begin

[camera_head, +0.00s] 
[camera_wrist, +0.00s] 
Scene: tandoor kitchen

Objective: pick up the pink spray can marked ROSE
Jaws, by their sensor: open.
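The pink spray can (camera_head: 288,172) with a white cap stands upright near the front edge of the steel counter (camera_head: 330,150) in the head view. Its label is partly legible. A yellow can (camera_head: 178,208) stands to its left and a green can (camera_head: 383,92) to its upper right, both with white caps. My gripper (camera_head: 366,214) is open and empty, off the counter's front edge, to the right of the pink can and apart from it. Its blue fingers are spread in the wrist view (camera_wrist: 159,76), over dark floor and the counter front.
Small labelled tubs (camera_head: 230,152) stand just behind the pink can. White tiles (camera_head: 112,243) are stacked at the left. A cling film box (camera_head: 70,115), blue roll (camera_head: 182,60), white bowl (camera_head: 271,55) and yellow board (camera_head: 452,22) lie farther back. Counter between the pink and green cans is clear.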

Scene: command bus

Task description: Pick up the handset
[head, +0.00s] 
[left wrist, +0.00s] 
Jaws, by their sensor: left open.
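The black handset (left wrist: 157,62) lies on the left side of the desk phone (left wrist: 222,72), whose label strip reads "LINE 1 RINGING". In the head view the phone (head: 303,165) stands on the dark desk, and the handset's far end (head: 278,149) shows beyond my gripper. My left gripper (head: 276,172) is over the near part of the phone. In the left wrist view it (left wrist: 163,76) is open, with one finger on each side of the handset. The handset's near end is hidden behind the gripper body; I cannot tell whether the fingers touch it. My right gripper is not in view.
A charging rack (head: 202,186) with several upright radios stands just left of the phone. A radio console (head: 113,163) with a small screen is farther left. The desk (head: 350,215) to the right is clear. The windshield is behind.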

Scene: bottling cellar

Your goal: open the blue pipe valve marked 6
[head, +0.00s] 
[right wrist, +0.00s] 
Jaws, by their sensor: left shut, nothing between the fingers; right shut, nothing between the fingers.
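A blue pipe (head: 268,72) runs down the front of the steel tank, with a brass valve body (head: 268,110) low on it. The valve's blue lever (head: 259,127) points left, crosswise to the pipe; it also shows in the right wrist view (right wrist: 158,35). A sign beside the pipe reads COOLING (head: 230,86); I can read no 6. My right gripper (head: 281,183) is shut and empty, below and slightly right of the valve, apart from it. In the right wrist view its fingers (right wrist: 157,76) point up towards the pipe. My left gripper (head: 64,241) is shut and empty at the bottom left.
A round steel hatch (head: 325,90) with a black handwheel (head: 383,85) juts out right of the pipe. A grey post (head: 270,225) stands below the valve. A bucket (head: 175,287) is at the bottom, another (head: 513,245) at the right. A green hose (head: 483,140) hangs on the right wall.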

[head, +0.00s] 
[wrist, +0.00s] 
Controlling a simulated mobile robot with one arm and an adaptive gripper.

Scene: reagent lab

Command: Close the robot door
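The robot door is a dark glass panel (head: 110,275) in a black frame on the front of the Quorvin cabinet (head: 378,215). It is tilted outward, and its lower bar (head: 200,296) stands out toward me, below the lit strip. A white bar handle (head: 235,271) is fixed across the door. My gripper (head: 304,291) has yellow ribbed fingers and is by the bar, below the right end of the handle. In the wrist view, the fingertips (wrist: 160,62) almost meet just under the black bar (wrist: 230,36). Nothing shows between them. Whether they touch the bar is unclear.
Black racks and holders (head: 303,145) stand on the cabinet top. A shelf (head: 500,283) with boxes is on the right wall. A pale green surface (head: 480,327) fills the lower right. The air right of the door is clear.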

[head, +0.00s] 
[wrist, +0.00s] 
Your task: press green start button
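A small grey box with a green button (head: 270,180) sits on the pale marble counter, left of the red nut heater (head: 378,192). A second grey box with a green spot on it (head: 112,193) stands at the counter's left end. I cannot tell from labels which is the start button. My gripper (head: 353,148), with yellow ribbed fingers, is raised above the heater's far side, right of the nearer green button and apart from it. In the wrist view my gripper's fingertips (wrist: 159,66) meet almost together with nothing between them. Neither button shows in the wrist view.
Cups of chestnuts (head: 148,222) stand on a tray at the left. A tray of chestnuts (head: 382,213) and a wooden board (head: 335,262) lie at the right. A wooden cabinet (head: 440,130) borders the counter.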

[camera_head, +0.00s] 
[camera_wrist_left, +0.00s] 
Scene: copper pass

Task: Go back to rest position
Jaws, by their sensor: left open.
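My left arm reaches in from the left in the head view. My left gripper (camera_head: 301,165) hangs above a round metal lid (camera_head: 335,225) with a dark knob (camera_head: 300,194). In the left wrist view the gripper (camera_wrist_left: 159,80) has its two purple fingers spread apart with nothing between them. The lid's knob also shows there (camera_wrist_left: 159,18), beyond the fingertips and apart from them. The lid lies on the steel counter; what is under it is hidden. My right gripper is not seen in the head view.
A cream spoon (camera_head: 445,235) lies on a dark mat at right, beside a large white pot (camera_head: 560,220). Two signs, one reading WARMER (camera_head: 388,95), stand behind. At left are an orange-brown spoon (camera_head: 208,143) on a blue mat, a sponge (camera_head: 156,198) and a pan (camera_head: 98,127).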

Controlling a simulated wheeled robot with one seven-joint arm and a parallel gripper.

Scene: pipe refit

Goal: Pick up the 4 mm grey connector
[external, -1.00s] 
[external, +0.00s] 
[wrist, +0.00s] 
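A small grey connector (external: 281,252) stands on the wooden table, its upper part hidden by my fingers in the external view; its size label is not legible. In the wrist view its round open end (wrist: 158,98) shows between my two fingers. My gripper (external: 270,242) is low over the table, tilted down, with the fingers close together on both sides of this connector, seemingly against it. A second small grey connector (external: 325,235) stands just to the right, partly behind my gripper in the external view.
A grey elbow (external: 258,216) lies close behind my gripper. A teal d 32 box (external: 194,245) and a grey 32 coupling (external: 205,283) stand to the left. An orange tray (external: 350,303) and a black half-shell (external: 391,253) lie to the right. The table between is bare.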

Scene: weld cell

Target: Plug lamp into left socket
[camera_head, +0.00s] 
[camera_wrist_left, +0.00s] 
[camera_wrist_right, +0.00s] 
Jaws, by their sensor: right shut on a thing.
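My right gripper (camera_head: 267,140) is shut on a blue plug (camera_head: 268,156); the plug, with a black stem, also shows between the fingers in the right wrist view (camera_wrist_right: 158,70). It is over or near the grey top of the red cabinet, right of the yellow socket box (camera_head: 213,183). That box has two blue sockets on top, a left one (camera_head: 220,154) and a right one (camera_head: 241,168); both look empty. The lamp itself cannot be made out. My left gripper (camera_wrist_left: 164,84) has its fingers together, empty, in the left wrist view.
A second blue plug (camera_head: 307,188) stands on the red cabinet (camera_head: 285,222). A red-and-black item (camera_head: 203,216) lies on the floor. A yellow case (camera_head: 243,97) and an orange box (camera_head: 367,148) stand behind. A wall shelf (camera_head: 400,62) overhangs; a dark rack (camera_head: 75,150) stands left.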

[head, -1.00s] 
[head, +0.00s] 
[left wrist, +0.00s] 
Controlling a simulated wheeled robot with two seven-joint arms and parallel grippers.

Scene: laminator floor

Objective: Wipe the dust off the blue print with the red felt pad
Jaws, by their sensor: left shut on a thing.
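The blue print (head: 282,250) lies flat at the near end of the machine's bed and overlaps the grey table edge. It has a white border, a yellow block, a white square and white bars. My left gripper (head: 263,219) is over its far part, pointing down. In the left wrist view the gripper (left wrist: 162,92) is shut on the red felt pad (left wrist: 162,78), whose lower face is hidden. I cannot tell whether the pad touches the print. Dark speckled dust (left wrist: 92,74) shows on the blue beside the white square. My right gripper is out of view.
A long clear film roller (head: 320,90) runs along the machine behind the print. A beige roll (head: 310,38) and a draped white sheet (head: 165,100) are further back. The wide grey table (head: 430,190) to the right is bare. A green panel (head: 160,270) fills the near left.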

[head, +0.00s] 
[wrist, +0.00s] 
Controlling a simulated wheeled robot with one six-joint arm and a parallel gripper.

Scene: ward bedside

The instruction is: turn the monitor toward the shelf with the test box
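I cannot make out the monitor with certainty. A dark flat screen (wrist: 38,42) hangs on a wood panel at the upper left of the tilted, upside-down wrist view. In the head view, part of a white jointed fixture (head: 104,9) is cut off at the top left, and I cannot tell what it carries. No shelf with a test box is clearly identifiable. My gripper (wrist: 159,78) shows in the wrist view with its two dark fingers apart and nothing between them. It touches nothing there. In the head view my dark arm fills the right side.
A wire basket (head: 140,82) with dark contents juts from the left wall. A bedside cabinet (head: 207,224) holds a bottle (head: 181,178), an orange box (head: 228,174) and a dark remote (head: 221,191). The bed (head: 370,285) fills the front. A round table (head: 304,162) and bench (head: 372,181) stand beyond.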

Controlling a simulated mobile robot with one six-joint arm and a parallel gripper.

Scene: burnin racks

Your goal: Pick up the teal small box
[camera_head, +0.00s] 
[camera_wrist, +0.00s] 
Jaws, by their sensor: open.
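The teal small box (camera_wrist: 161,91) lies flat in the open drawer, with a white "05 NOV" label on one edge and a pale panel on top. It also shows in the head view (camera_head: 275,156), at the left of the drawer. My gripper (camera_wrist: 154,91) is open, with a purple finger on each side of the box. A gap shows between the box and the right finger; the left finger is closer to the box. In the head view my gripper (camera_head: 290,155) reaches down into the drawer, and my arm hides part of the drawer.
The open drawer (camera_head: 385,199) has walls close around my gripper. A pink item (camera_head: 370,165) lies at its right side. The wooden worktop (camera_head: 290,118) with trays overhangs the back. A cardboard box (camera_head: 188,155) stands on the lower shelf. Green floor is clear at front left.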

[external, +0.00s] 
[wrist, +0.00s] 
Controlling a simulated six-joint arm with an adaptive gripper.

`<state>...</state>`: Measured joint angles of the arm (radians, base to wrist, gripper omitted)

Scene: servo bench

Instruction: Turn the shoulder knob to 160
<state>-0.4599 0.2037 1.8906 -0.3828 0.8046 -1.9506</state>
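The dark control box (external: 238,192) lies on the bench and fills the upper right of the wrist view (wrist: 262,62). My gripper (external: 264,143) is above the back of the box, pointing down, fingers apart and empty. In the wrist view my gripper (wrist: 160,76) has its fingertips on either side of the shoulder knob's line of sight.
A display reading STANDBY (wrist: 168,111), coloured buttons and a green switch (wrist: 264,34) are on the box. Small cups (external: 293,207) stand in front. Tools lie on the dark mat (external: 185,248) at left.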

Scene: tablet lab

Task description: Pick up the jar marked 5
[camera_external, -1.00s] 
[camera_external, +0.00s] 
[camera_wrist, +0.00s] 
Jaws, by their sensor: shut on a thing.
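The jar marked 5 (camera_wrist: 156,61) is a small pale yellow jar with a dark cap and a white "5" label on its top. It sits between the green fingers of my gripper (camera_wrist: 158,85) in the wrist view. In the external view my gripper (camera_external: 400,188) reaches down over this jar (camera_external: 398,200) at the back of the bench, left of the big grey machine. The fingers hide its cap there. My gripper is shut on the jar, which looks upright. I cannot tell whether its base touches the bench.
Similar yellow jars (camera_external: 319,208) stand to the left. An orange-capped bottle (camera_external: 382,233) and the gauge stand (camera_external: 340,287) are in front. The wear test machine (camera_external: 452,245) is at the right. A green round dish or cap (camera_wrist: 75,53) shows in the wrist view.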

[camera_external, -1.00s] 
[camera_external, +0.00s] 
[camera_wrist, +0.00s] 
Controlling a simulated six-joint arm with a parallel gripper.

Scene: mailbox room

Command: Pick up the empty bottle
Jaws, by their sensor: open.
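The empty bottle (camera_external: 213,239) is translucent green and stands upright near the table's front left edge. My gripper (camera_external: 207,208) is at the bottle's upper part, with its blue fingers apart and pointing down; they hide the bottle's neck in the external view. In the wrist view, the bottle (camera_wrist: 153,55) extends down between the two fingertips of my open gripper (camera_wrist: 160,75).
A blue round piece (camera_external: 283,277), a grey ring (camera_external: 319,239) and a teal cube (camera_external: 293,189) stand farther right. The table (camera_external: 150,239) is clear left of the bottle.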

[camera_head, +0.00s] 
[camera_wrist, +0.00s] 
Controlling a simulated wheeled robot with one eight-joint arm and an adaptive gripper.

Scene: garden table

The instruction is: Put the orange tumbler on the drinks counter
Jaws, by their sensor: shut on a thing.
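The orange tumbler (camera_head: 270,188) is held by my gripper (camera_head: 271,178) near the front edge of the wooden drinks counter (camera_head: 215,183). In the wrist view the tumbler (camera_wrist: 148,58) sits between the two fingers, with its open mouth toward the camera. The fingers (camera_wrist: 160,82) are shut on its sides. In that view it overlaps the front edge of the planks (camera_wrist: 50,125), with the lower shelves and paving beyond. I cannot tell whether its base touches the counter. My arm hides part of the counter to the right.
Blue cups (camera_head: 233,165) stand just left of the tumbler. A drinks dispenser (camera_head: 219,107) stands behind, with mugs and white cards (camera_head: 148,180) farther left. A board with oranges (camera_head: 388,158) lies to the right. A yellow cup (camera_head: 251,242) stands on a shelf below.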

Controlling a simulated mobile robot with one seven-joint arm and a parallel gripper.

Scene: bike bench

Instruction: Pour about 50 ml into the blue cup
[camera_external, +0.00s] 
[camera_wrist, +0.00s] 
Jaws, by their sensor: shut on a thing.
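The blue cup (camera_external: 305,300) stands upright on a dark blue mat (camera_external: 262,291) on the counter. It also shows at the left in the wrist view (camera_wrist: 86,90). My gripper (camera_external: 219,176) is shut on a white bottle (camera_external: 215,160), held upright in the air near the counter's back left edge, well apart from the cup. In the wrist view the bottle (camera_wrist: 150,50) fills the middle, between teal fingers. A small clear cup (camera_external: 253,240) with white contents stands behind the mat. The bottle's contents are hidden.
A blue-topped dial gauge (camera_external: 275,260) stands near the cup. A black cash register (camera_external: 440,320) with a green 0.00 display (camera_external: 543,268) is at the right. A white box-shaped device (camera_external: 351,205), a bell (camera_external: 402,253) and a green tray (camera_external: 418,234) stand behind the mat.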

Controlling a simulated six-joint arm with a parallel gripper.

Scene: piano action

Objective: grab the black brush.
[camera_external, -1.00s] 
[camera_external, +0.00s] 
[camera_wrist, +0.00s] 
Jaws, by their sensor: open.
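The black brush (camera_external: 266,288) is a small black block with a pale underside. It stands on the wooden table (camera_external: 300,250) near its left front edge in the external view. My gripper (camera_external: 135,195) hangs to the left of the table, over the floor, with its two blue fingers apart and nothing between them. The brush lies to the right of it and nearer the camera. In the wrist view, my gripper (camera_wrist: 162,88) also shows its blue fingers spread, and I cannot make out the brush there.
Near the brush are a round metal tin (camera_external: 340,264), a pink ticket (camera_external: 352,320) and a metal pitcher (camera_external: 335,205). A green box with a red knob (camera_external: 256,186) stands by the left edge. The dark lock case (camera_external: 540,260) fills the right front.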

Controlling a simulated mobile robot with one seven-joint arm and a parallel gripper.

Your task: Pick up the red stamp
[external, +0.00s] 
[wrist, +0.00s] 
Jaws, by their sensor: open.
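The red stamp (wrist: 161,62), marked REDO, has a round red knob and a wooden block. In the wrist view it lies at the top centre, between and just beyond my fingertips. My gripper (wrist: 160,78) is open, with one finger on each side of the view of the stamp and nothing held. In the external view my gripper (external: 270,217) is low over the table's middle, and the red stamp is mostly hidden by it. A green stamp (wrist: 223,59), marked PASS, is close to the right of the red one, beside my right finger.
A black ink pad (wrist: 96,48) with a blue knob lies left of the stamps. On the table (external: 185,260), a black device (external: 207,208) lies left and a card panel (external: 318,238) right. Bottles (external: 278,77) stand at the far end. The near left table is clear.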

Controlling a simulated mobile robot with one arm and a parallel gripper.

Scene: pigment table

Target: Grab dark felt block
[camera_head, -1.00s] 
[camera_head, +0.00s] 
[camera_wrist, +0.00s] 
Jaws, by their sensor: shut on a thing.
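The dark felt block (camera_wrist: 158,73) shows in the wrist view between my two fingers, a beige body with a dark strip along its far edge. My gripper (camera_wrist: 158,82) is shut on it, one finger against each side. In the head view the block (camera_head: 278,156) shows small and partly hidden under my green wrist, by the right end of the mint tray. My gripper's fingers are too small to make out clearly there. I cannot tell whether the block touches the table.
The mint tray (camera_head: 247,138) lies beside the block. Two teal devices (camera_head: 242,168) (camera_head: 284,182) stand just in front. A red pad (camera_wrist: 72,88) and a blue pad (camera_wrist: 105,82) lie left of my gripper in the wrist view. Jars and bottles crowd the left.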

end

### Directions for this task
Each line from the line containing "Jaws, by their sensor: left shut, nothing" through the line containing "Scene: reagent lab" is to be transcribed exactly, and no other line.

### Completed task
Jaws, by their sensor: left shut, nothing between the fingers; right shut, nothing between the fingers.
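A blue pipe (head: 268,72) runs down the front of the steel tank, with a brass valve body (head: 268,110) low on it. The valve's blue lever (head: 259,127) points left, crosswise to the pipe; it also shows in the right wrist view (right wrist: 158,35). A sign beside the pipe reads COOLING (head: 230,86); I can read no 6. My right gripper (head: 281,183) is shut and empty, below and slightly right of the valve, apart from it. In the right wrist view its fingers (right wrist: 157,76) point up towards the pipe. My left gripper (head: 64,241) is shut and empty at the bottom left.
A round steel hatch (head: 325,90) with a black handwheel (head: 383,85) juts out right of the pipe. A grey post (head: 270,225) stands below the valve. A bucket (head: 175,287) is at the bottom, another (head: 513,245) at the right. A green hose (head: 483,140) hangs on the right wall.

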[head, +0.00s] 
[wrist, +0.00s] 
Controlling a simulated mobile robot with one arm and an adaptive gripper.

Scene: reagent lab

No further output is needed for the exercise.